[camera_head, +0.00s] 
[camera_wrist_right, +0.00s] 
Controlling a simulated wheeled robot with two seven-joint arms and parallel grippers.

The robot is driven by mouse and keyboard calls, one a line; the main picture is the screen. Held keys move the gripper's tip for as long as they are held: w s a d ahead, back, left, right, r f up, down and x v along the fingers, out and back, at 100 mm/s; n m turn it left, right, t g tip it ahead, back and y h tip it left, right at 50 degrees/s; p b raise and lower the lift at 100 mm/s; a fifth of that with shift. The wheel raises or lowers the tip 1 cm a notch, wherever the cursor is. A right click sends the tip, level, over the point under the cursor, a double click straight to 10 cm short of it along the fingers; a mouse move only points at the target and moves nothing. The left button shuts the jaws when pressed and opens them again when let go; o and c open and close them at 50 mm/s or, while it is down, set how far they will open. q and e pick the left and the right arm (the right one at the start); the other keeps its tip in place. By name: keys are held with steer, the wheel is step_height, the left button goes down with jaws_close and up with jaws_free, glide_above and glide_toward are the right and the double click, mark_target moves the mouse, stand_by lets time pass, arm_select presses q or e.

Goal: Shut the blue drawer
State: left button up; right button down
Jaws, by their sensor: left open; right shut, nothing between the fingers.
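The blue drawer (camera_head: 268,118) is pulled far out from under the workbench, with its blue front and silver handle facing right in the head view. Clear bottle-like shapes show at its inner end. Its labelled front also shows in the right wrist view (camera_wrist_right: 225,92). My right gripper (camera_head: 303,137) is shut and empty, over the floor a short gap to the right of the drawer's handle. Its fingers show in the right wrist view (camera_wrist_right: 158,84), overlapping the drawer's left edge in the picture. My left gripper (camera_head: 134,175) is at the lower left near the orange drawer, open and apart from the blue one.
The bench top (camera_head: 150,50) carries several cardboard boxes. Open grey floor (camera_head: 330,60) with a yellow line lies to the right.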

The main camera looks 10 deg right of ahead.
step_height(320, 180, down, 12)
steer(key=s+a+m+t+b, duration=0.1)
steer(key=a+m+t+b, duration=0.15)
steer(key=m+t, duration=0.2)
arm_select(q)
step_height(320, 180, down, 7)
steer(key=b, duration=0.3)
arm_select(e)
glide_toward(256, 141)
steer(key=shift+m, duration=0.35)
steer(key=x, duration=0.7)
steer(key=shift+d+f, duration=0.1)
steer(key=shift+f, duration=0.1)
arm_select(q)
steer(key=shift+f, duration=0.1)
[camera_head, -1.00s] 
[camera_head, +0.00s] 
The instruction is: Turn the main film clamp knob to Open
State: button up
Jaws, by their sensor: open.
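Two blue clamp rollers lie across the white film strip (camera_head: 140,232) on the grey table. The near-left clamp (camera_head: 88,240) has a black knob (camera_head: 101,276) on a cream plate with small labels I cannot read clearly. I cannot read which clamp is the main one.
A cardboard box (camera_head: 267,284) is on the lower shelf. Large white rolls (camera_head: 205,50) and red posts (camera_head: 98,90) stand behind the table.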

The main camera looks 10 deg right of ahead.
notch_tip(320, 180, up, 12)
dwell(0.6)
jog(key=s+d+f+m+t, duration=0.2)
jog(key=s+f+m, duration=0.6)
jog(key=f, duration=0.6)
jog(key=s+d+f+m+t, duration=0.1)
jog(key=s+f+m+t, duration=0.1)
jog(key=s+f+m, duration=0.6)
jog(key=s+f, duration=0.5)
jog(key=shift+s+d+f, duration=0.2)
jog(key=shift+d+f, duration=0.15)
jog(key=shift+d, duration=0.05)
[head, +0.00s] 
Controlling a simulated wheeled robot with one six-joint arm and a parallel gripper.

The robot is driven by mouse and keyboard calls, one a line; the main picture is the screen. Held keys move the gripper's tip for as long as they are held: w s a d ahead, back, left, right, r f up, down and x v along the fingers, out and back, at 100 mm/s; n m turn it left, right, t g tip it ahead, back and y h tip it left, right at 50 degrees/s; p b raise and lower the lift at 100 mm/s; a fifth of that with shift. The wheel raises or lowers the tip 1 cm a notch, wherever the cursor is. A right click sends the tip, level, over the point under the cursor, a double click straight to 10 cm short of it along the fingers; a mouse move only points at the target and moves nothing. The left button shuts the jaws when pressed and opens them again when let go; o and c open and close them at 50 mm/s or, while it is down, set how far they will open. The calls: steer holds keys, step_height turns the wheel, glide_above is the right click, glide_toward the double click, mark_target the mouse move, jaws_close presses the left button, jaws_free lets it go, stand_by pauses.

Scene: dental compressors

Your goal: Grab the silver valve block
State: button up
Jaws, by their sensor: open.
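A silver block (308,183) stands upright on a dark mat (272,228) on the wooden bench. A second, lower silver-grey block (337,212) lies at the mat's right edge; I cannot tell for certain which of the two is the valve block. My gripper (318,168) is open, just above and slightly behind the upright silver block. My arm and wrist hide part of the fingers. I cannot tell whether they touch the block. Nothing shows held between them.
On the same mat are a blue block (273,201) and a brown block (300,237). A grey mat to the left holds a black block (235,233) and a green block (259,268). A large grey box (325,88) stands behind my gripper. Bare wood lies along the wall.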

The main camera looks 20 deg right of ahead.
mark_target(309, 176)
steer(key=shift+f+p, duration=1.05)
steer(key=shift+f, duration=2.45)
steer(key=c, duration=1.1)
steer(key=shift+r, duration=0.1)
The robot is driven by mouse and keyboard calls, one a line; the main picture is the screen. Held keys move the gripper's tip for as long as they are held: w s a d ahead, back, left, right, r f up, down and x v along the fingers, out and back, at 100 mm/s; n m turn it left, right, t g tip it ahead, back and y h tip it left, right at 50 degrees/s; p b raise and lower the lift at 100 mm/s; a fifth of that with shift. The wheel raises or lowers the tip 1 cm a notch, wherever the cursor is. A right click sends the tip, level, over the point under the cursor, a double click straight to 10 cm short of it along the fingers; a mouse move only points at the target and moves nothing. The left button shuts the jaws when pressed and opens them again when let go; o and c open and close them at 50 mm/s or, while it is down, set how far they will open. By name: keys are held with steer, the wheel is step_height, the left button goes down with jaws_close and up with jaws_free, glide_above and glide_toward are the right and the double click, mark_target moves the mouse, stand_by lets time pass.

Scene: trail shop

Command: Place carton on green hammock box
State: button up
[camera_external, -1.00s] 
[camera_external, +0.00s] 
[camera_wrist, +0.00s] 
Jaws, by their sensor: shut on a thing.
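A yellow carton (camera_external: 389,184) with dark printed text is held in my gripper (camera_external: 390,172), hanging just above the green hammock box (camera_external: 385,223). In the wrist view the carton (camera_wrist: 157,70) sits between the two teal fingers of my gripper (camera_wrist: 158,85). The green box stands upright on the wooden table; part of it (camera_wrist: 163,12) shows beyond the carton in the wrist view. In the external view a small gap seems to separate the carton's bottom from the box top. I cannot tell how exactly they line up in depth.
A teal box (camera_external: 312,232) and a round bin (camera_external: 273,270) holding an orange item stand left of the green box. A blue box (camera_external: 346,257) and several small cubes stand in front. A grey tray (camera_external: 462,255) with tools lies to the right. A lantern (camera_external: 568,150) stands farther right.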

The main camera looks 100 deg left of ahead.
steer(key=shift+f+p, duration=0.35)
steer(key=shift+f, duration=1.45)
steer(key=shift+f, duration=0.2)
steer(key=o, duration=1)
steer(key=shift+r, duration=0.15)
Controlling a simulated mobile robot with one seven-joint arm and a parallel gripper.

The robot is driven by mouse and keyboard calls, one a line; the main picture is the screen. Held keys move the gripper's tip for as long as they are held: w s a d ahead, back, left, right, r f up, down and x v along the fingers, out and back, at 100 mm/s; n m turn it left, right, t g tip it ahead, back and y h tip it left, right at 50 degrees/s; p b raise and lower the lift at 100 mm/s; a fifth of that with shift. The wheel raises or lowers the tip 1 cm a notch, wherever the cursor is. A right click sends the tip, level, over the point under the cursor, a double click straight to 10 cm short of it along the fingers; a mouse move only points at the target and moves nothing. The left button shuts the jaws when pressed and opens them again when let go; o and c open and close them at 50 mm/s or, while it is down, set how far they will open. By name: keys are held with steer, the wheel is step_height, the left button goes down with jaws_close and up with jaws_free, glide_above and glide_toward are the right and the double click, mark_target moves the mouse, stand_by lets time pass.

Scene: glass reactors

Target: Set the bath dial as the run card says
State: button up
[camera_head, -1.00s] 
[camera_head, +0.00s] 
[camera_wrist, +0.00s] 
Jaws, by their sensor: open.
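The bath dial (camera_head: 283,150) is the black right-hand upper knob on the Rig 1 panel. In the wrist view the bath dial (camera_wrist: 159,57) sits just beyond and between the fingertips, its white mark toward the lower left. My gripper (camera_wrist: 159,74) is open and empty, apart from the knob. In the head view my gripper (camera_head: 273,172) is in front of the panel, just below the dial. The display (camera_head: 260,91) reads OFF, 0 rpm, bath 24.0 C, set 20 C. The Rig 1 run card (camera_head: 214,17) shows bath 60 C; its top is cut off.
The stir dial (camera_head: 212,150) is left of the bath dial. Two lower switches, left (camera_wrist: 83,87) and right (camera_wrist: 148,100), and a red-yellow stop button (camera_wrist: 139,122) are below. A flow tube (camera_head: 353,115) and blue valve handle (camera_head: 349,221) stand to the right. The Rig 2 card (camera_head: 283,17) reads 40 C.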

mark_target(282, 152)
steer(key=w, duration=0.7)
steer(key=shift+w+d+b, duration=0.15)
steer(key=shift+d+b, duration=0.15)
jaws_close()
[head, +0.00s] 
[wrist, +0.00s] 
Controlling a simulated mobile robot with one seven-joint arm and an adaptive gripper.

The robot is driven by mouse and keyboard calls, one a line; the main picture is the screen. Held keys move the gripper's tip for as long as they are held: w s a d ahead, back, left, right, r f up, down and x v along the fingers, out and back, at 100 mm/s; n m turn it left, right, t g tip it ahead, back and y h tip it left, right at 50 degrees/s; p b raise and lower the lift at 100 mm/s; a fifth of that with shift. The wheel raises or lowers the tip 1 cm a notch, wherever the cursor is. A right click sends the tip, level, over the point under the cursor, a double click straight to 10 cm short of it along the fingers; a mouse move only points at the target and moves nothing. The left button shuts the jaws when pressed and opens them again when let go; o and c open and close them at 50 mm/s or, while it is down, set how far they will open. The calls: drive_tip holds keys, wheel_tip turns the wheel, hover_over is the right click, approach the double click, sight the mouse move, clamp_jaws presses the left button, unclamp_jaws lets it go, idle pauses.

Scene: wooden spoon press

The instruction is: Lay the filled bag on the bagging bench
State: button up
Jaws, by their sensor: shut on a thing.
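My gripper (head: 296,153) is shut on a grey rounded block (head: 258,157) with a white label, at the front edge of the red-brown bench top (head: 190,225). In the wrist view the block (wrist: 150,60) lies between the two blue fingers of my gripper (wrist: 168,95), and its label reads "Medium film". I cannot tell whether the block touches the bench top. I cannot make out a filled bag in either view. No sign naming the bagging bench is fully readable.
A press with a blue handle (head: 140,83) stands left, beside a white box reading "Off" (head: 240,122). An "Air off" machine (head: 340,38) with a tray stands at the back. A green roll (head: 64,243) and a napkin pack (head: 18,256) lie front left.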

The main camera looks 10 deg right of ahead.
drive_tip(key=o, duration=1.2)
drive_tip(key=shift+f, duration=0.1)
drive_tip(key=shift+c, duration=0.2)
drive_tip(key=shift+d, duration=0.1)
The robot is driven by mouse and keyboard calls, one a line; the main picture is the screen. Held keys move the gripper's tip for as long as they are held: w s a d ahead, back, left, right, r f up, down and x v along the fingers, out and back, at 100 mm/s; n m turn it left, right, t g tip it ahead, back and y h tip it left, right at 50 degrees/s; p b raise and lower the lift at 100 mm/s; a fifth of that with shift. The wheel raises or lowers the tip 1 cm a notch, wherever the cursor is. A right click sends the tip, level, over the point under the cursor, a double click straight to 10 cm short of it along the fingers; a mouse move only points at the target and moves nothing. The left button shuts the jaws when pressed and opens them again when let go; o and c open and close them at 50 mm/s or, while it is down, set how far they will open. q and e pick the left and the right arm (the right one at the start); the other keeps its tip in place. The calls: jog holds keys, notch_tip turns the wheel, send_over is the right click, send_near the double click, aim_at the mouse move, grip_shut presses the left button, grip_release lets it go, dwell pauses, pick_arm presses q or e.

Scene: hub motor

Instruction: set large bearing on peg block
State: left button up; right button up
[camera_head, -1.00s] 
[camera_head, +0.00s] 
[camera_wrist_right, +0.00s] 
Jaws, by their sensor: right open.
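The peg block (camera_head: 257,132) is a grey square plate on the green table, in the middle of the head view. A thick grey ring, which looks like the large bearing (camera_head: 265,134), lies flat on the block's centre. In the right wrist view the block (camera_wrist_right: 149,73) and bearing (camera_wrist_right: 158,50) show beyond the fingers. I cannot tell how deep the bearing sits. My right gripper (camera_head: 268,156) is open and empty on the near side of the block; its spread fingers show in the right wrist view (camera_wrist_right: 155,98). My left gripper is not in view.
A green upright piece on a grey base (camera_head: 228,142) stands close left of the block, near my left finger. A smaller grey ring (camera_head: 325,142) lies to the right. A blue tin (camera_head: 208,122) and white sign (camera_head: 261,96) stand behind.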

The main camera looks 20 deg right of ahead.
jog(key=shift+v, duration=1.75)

§ §

_TASK STATEMENT_: Read through the data and copy every line where "mobile" shows up.

_TASK RESPONSE_:
Controlling a simulated mobile robot with one seven-joint arm and a parallel gripper.
Controlling a simulated mobile robot with one seven-joint arm and an adaptive gripper.

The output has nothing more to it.